### Material for this task

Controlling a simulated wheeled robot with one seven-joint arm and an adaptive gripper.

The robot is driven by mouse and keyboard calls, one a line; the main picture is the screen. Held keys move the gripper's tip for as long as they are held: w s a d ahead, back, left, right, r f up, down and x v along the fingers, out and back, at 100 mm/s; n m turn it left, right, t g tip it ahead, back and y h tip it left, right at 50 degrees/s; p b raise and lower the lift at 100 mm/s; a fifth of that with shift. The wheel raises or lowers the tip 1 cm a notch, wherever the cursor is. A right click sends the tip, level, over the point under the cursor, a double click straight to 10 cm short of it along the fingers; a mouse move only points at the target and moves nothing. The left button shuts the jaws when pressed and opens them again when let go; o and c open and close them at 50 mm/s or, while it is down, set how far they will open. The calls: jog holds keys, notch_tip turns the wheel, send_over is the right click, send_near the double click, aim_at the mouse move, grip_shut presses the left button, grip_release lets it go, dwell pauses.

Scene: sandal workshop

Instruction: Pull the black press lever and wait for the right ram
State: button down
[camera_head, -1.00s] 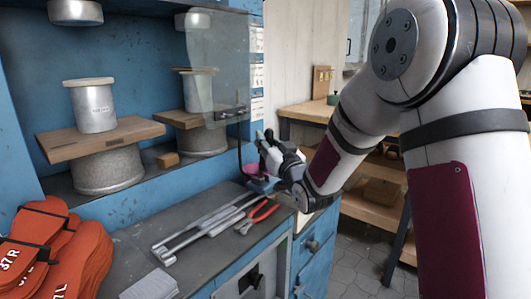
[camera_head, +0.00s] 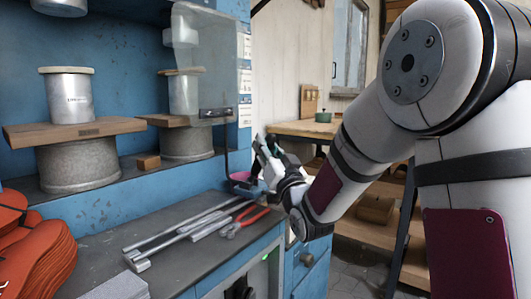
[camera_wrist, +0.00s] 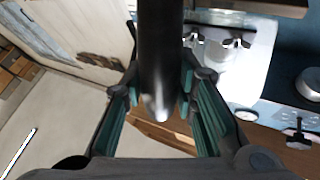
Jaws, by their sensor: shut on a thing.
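My gripper (camera_head: 262,150) is at the right end of the blue press cabinet, beyond the bench. In the wrist view, my gripper (camera_wrist: 160,95) is shut on the black press lever (camera_wrist: 160,50), a dark rod with a rounded end between the green-lined fingers. The lever's hold point is hard to make out in the head view. The right ram (camera_head: 181,36) is a metal cylinder, partly behind a clear guard (camera_head: 207,70). It hangs above the wood-topped metal cylinder (camera_head: 184,94) of the right station, with a gap between them.
The left ram (camera_head: 60,5) is higher, above the left metal cylinder (camera_head: 70,97). Pliers with red handles (camera_head: 245,221) and metal bars (camera_head: 180,232) lie on the grey bench (camera_head: 95,247). Orange-red soles (camera_head: 38,262) are stacked at left. A green light (camera_head: 265,257) shows on the bench front.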

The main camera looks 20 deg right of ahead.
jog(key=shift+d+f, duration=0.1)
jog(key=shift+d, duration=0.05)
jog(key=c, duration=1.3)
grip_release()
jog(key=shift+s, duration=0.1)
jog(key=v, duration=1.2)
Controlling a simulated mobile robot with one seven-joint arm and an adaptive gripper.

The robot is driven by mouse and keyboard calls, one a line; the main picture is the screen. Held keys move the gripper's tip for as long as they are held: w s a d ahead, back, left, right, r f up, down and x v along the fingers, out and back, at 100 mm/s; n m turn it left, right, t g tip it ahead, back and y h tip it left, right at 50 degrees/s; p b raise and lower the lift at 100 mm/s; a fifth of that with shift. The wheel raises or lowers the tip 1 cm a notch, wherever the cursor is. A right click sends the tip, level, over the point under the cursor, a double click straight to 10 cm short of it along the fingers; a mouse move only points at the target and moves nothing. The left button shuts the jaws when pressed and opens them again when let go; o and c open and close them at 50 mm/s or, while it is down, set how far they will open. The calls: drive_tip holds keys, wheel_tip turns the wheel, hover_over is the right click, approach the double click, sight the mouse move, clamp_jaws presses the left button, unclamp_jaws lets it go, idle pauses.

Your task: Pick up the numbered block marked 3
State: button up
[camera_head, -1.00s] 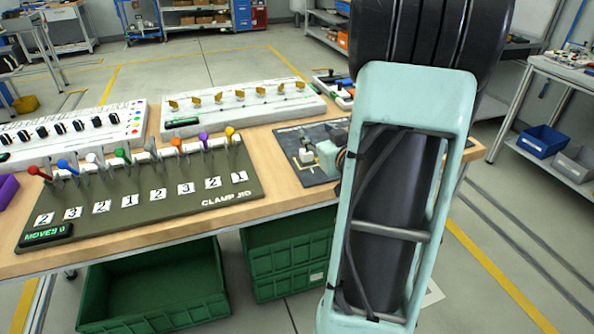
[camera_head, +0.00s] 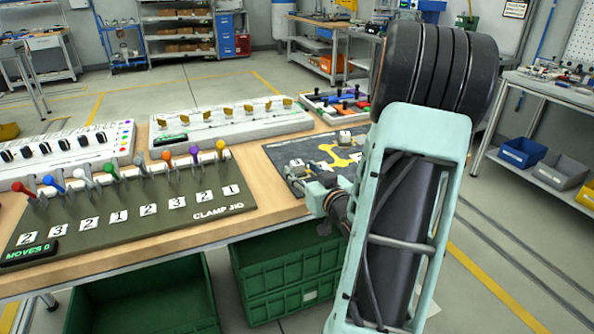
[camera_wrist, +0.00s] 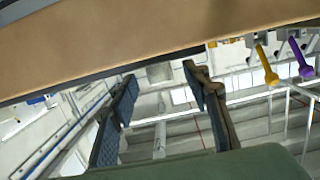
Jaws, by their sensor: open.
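No block with a readable 3 shows in these frames. In the head view a dark mat (camera_head: 281,152) with yellow markings lies on the right part of the bench. A small pale block (camera_head: 345,136) sits at its far side, too small to read. Another pale shape (camera_head: 296,167) is near the mat's left side, close to my gripper; I cannot tell what it is. My gripper (camera_wrist: 160,98) is open and empty in the wrist view, with the bench edge above its fingers. In the head view my arm hides part of the mat.
A clamp jig (camera_head: 130,228) with coloured levers and number labels, several marked 2 and 3, fills the bench's front left. White switch panels (camera_head: 232,125) stand behind. A red and blue lever box (camera_head: 340,103) is behind the mat. Green crates (camera_head: 285,275) stand below the bench.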

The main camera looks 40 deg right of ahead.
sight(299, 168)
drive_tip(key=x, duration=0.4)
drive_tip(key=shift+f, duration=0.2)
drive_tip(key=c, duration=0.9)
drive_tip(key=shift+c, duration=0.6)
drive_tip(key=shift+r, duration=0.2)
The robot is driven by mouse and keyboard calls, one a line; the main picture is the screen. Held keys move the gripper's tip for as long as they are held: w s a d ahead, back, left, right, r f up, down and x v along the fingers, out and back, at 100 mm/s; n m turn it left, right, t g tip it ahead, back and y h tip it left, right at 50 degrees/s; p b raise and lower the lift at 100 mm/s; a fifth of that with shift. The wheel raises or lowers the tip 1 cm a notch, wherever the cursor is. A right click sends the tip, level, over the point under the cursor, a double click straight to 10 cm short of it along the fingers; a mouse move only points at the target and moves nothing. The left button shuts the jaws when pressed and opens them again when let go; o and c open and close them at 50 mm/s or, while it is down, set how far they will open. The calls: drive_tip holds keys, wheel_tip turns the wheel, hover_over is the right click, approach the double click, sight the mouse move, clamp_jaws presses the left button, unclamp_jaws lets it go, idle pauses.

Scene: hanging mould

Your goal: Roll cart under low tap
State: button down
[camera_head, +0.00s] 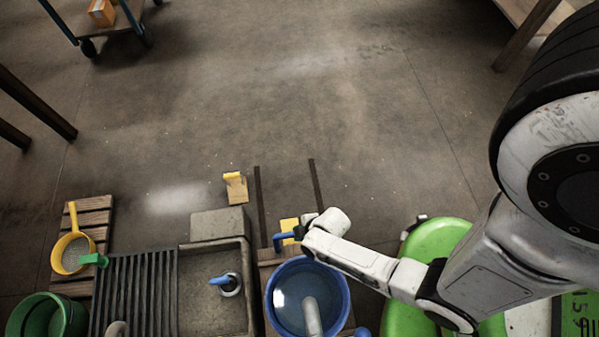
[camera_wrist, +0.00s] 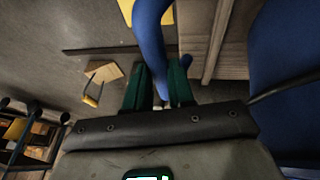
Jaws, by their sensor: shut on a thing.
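A low wooden cart (camera_head: 266,254) carries a round blue tub (camera_head: 346,291). The tub holds what looks like water. A grey tap spout (camera_head: 313,318) overlaps the front part of the tub in the head view. A blue handle (camera_head: 281,241) stands at the cart's far end. My gripper (camera_head: 304,224) is at this handle. In the wrist view my green fingers (camera_wrist: 158,88) are shut on the blue handle (camera_wrist: 150,28). The cart's slats (camera_wrist: 208,35) and the tub's side (camera_wrist: 285,60) lie to the right there. The cart's wheels are hidden.
Two dark floor strips (camera_head: 317,186) run outward from the cart. A wooden block with yellow (camera_head: 236,188) stands left of them. A stone sink (camera_head: 212,308) adjoins the cart's left. A yellow ladle pan (camera_head: 73,252) and green bucket (camera_head: 40,316) are further left. The middle floor is clear.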

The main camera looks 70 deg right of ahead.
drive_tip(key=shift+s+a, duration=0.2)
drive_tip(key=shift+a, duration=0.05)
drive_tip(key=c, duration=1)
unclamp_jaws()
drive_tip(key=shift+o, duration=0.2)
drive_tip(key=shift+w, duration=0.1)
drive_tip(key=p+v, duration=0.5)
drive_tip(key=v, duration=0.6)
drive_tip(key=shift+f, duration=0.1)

######

_Required task_
Print each record exactly as it stands, leaving the images out.

_Task answer_
Controlling a simulated wheeled robot with one seven-joint arm and an adaptive gripper.

The robot is driven by mouse and keyboard calls, one a line; the main picture is the screen. Held keys move the gripper's tip for as long as they are held: w s a d ahead, back, left, right, r f up, down and x v along the fingers, out and back, at 100 mm/s; n m turn it left, right, t g tip it ahead, back and y h tip it left, right at 50 degrees/s; p b raise and lower the lift at 100 mm/s; a fifth of that with shift. The wheel raises or lowers the tip 1 cm a notch, wherever the cursor is. A right click sends the tip, level, over the point under the cursor, a double click straight to 10 cm short of it along the fingers; a mouse move only points at the target and moves nothing. The left button shuts the jaws when pressed and opens them again when let go; o and c open and close them at 50 mm/s or, while it is down, set how far they will open. The calls: jog holds keys, notch_tip turns the wheel, send_over is the right click, send_near the double click, aim_at the mouse move, grip_shut presses the left button, grip_release lets it go, dwell pauses.

Scene: sandal workshop

Instruction: Pull the black press lever and wait for the right ram
State: button down
[camera_head, -1.00s] 
[camera_head, +0.00s] 
[camera_wrist, +0.00s] 
Jaws, by their sensor: shut on a thing.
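My gripper (camera_head: 262,150) is at the right end of the blue press cabinet, beyond the bench. In the wrist view, my gripper (camera_wrist: 160,95) is shut on the black press lever (camera_wrist: 160,50), a dark rod with a rounded end between the green-lined fingers. The lever's hold point is hard to make out in the head view. The right ram (camera_head: 181,36) is a metal cylinder, partly behind a clear guard (camera_head: 207,70). It hangs above the wood-topped metal cylinder (camera_head: 184,94) of the right station, with a gap between them.
The left ram (camera_head: 60,5) is higher, above the left metal cylinder (camera_head: 70,97). Pliers with red handles (camera_head: 245,221) and metal bars (camera_head: 180,232) lie on the grey bench (camera_head: 95,247). Orange-red soles (camera_head: 38,262) are stacked at left. A green light (camera_head: 265,257) shows on the bench front.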

The main camera looks 20 deg right of ahead.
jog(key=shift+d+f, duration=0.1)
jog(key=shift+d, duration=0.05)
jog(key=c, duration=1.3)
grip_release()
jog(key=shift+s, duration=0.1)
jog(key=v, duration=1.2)
Controlling a simulated mobile robot with one seven-joint arm and an adaptive gripper.

The robot is driven by mouse and keyboard calls, one a line; the main picture is the screen. Held keys move the gripper's tip for as long as they are held: w s a d ahead, back, left, right, r f up, down and x v along the fingers, out and back, at 100 mm/s; n m turn it left, right, t g tip it ahead, back and y h tip it left, right at 50 degrees/s; p b raise and lower the lift at 100 mm/s; a fifth of that with shift. The wheel raises or lowers the tip 1 cm a notch, wherever the cursor is. A right click sends the tip, level, over the point under the cursor, a double click straight to 10 cm short of it along the fingers; a mouse move only points at the target and moves nothing. The left button shuts the jaws when pressed and opens them again when let go; o and c open and close them at 50 mm/s or, while it is down, set how far they will open. The calls: drive_tip holds keys, wheel_tip turns the wheel, hover_over is the right click, approach the double click, sight the mouse move, clamp_jaws presses the left button, unclamp_jaws lets it go, idle pauses.

Your task: Pick up the numbered block marked 3
State: button up
[camera_head, -1.00s] 
[camera_head, +0.00s] 
[camera_wrist, +0.00s] 
Jaws, by their sensor: open.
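No block with a readable 3 shows in these frames. In the head view a dark mat (camera_head: 281,152) with yellow markings lies on the right part of the bench. A small pale block (camera_head: 345,136) sits at its far side, too small to read. Another pale shape (camera_head: 296,167) is near the mat's left side, close to my gripper; I cannot tell what it is. My gripper (camera_wrist: 160,98) is open and empty in the wrist view, with the bench edge above its fingers. In the head view my arm hides part of the mat.
A clamp jig (camera_head: 130,228) with coloured levers and number labels, several marked 2 and 3, fills the bench's front left. White switch panels (camera_head: 232,125) stand behind. A red and blue lever box (camera_head: 340,103) is behind the mat. Green crates (camera_head: 285,275) stand below the bench.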

The main camera looks 40 deg right of ahead.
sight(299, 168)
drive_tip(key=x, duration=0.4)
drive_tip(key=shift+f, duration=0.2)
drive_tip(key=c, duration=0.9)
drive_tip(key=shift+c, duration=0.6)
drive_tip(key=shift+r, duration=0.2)
The robot is driven by mouse and keyboard calls, one a line; the main picture is the screen. Held keys move the gripper's tip for as long as they are held: w s a d ahead, back, left, right, r f up, down and x v along the fingers, out and back, at 100 mm/s; n m turn it left, right, t g tip it ahead, back and y h tip it left, right at 50 degrees/s; p b raise and lower the lift at 100 mm/s; a fifth of that with shift. The wheel raises or lowers the tip 1 cm a notch, wherever the cursor is. A right click sends the tip, level, over the point under the cursor, a double click straight to 10 cm short of it along the fingers; a mouse move only points at the target and moves nothing. The left button shuts the jaws when pressed and opens them again when let go; o and c open and close them at 50 mm/s or, while it is down, set how far they will open. The calls: drive_tip holds keys, wheel_tip turns the wheel, hover_over is the right click, approach the double click, sight the mouse move, clamp_jaws presses the left button, unclamp_jaws lets it go, idle pauses.

Scene: hanging mould

Your goal: Roll cart under low tap
State: button down
[camera_head, +0.00s] 
[camera_wrist, +0.00s] 
Jaws, by their sensor: shut on a thing.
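A low wooden cart (camera_head: 266,254) carries a round blue tub (camera_head: 346,291). The tub holds what looks like water. A grey tap spout (camera_head: 313,318) overlaps the front part of the tub in the head view. A blue handle (camera_head: 281,241) stands at the cart's far end. My gripper (camera_head: 304,224) is at this handle. In the wrist view my green fingers (camera_wrist: 158,88) are shut on the blue handle (camera_wrist: 150,28). The cart's slats (camera_wrist: 208,35) and the tub's side (camera_wrist: 285,60) lie to the right there. The cart's wheels are hidden.
Two dark floor strips (camera_head: 317,186) run outward from the cart. A wooden block with yellow (camera_head: 236,188) stands left of them. A stone sink (camera_head: 212,308) adjoins the cart's left. A yellow ladle pan (camera_head: 73,252) and green bucket (camera_head: 40,316) are further left. The middle floor is clear.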

The main camera looks 70 deg right of ahead.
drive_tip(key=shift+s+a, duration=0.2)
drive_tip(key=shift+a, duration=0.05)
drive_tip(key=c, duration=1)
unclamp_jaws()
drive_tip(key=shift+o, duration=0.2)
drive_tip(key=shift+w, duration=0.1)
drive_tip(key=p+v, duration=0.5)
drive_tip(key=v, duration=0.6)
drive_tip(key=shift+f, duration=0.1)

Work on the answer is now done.